→ WHAT TO WORK ON
Starting at the line with "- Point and", transcribe each line through the final one, both included, and add nothing.

→ MATERIAL
_ _ _ _

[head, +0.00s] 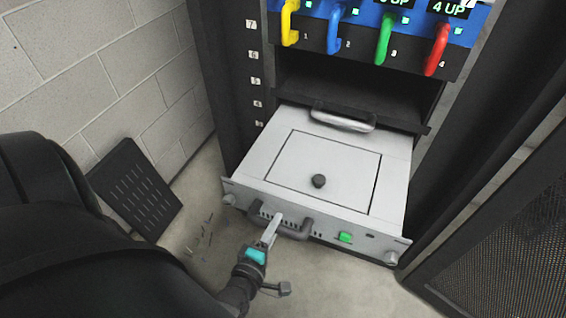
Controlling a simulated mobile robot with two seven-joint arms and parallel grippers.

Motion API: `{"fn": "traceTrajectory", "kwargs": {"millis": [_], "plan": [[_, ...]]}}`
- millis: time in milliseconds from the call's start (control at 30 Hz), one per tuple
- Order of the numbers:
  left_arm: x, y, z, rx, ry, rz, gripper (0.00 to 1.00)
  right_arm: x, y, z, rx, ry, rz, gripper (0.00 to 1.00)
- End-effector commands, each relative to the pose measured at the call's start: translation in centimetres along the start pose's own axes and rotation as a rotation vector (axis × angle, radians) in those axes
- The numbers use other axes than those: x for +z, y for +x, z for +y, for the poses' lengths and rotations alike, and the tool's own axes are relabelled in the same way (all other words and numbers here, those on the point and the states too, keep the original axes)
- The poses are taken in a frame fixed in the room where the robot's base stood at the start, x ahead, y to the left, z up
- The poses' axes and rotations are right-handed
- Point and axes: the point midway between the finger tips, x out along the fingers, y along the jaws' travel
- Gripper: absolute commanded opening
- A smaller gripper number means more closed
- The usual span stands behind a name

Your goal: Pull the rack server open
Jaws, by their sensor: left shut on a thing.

_ _ _ _

→ TASK SOLUTION
- Point and axes: the point midway between the finger tips, x out along the fingers, y along the jaws' travel
- Gripper: absolute commanded opening
- A smaller gripper number means more closed
- The usual span stands behind a name

Your goal: Pull the rack server open
Jaws, by their sensor: left shut on a thing.

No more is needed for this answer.